Instead of empowering and emboldening the Islamic Revolutionary Guard Corps through a renegotiated Iran nuclear deal and the lifting of sanctions, the international community should hold the organization and its elite Quds Force branch accountable for their crimes inside Iran and abroad, as well as for their corruption.
A leaked audio recording last month exposed large-scale corruption within the IRGC, along with its financing and support of militias, mercenaries and terror groups across the Middle East.
Radio Farda reported that the recording suggested that some of the country’s most powerful decision-makers were aware of or involved in corrupt practices, prompting a furious reaction in Tehran, including from Supreme Leader Ali Khamenei. Significantly, the state-owned Fars news agency confirmed the authenticity of the clip.
Top Iranian figures such as parliament Speaker Mohammed Bagher Qalibaf are implicated in the massive corruption scheme.
When he was Tehran mayor, Qalibaf reportedly asked an official to “sign a phony contract with the IRGC in an attempt to cover up an 80 trillion-rial (about $2 billion at the time) shortfall discovered during an audit of the Cooperative Foundation.”
This has caused public outrage and confirmed the belief of the overwhelming majority of the Iranian people that the regime squanders their nation’s resources on militia and terror groups rather than helping its own people. One of the major reasons for the recurring protests in Iran is the people’s frustration over the regime’s mismanagement of the economy and the country’s resources.
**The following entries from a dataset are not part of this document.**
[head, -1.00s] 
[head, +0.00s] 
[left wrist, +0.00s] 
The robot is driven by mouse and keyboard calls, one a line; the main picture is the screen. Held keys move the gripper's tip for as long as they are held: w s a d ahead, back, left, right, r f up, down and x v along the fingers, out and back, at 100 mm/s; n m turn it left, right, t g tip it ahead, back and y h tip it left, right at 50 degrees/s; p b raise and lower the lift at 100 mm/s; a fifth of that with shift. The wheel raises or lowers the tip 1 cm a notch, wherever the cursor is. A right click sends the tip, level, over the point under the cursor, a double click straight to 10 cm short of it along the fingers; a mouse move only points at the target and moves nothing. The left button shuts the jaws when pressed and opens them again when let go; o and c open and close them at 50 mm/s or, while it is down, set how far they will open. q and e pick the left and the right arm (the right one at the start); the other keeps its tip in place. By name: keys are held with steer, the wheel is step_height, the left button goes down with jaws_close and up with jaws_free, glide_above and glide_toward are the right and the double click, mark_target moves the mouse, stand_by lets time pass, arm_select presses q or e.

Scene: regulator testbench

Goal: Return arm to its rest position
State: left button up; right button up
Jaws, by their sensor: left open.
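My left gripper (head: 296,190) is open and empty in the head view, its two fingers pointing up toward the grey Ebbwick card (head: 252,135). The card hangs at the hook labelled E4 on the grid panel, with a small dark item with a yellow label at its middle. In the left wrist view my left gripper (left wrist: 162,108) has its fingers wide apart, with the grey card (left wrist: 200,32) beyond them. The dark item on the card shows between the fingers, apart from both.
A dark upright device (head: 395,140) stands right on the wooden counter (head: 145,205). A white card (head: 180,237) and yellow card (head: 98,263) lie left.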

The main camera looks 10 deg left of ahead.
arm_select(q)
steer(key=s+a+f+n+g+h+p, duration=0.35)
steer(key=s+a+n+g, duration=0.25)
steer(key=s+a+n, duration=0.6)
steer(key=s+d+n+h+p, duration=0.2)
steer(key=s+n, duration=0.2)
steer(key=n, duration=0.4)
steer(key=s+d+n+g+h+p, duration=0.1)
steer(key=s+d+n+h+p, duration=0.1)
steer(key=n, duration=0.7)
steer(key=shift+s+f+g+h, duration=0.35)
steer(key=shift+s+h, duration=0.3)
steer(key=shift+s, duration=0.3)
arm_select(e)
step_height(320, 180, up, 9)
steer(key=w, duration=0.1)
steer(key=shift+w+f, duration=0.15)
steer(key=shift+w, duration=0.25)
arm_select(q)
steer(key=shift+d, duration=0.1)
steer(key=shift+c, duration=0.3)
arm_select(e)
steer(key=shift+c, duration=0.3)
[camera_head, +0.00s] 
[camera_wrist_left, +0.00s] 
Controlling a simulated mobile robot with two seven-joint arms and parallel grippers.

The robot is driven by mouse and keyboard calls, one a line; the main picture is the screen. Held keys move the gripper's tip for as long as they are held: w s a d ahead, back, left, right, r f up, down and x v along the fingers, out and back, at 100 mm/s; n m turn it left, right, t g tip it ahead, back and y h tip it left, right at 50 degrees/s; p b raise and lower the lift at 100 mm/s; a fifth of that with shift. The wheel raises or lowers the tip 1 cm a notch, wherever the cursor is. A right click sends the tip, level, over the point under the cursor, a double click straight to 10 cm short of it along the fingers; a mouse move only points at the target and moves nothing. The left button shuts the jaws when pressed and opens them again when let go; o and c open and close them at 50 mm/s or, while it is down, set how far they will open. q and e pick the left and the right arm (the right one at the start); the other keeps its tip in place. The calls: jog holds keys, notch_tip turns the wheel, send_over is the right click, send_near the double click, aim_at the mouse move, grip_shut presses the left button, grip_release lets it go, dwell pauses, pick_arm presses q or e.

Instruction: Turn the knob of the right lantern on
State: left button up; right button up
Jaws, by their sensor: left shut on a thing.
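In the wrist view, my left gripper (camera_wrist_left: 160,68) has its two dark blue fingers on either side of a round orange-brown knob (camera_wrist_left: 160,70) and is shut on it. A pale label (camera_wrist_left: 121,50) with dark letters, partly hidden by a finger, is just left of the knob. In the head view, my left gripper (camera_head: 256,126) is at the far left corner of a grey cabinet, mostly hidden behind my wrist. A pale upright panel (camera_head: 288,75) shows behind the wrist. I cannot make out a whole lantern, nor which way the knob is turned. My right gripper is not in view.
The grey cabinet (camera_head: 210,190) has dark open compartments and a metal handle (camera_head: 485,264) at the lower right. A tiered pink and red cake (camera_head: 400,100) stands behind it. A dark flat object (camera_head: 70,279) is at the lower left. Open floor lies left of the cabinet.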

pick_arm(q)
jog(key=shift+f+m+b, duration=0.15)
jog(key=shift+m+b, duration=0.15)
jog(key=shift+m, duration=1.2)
A considerable part of the economy and Iran’s financial systems are owned and controlled by the IRGC and the Office of the Supreme Leader.
The IRGC alone controls between a third and half of Iran’s gross domestic product. It owns several major economic powerhouses and religious endowments, such as Astan Quds Razavi in the northeastern city of Mashhad.
The IRGC and the Quds Force are in charge of extraterritorial operations, including organizing, supporting, training, arming and financing predominantly Shiite militia groups; launching wars directly or indirectly via these proxies.